Hice un viaje con un puñado de jóvenes a Cuba hace unos años. Servíamos a unas ancianas en una casa de religiosas en La Habana. Por la noche, hacíamos un rato de Adoración, luego charlábamos, nos tomábamos una cerveza… Uno de los jóvenes se acercó al mercado a media tarde, para comprar algo de comida, y se tomó una cerveza allí mismo, entre el bullicio de los precios que anunciaban quienes vendían el pescado y la carne, aunque todo era una pura escasez. Al verle con una cerveza en la mano, un oriundo de la tierra se acercó al joven y le dijo que allí no se podía tomar cerveza, ¿y eso por qué?, le dijo el joven, porque está prohibido. Él insistió, ¿pero, por qué?, y el otro, porque siempre ha sido así. La gente que no puede vivir en libertad, acaba por no saber por qué y por qué no se hacen las cosas. Vivir de prohibiciones y obligaciones es un desatino. Ojo, porque estas cosas puedan pasar con el ejercicio de la fe cristiana, hasta llegar a convertir nuestra intimidad con el Señor en una serie de descartes morales.

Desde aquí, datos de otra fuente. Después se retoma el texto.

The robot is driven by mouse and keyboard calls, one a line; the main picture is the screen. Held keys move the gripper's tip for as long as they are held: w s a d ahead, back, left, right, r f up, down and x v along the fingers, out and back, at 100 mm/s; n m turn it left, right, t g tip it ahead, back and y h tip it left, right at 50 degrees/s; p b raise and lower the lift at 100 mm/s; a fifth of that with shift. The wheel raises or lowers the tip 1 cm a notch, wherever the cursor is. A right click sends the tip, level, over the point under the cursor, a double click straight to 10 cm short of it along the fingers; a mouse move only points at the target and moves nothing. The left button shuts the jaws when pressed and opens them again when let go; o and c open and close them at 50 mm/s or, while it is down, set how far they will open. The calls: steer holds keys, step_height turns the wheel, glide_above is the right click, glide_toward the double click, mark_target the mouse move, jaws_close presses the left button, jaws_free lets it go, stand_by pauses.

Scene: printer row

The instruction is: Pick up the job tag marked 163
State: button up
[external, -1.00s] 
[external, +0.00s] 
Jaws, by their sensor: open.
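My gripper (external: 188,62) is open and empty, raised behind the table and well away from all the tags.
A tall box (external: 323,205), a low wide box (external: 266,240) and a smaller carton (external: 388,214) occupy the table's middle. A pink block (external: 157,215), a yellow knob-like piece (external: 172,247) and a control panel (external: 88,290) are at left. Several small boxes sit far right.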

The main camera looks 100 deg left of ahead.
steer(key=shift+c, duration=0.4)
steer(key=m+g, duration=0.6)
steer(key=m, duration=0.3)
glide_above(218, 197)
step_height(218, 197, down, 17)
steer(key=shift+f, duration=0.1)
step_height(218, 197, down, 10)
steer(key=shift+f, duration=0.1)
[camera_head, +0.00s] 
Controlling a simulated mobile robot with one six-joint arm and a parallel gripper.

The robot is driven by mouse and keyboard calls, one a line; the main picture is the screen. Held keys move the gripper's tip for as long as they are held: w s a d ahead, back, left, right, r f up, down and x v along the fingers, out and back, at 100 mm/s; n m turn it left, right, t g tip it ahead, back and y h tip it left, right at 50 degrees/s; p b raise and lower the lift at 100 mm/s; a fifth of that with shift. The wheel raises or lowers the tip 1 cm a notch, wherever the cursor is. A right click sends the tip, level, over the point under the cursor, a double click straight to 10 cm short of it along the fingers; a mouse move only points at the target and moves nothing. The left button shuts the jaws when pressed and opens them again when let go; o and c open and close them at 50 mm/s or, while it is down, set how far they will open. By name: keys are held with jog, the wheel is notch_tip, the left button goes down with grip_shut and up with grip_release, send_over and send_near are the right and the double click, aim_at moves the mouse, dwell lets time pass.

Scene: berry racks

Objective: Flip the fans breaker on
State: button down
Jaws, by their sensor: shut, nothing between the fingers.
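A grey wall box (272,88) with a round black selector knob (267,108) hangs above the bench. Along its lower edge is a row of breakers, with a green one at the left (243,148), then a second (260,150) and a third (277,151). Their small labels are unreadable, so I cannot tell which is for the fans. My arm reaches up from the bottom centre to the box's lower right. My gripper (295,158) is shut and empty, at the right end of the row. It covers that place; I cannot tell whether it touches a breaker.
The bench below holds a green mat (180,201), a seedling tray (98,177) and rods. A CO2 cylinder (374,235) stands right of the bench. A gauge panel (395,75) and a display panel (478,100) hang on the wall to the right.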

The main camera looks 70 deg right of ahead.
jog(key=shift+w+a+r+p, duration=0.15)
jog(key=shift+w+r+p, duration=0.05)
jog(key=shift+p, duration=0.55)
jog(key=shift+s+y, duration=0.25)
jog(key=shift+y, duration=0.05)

Los fariseos ponen a prueba al Señor para saber cuál de los 614 mandamientos que ellos siguen, como dictámenes salidos de Dios, es el más importante para aquel que la gente llama Maestro. Es decir, los fariseos eran tan escrupulosos, que no anteponían ninguno de los preceptos, todos funcionaban como un haz de gavillas. Es curioso, los maestros de la ley sólo querían que sus discípulos se acercaran a la Torah, esos cincos primeros libros del Antiguo Testamento. Y el Señor decía que a quien tenían que acercarse era a Él, a su persona. Ahora se entiende ese pasaje de San Juan que se lee en Navidad que parece muy complicado, “…y el Verbo se hizo carne…”, ¿el Verbo?, ¿qué Verbo? Se refiere a la Palabra de Dios, al cogollo de la ley, a los mandamientos, a todo lo que es anterior a su presencia. Porque la palabra y la ley se han hecho carne en una persona con la que se puede charlar en torno al fuego.

Los que han tenido la suerte de haber rezado ante el llamado Muro de las Lamentaciones en Jerusalén, se habrán sorprendido del estudio concienzudo y permanente de los rabinos en torno a los legajos de la ley, y cómo discuten sobre las palabras allí dichas, cómo leen, cómo guardan silencio y aprenden… En cambio, la fe cristiana es más parecida a la conversación del niño con su madre cuando vuelve del colegio. Todo el valor del relato de un ser humano a otro, lo que denominamos encuentro, es lo que Dios ha venido a traer al mundo. El nuestro es un Dios posible de encontrar y de tratar. El amor es la única posibilidad que tiene el ser humano de encontrarse a sí mismo. Parece un contrasentido. Cuánto más te vacías, más Dios va ocupando tu territorio. Por eso el amor a los demás está tan ligado al amor a Dios.

Para los judíos, el amor a Dios y al prójimo pertenecen a universos distintos, a libros sagrados diferentes. En nuestra fe es el otro quien me dice que nunca estaré completo si no me entrego de corazón al prójimo. Por eso Jesús estaba siempre fuera de sí mismo, desalojado de lo propio. Nos pide sólo una experimentación, como si fuera un profesor de química en la sala de las probetas: date al prójimo, escucha, y así experimentarás que Dios ya no es pura abstracción.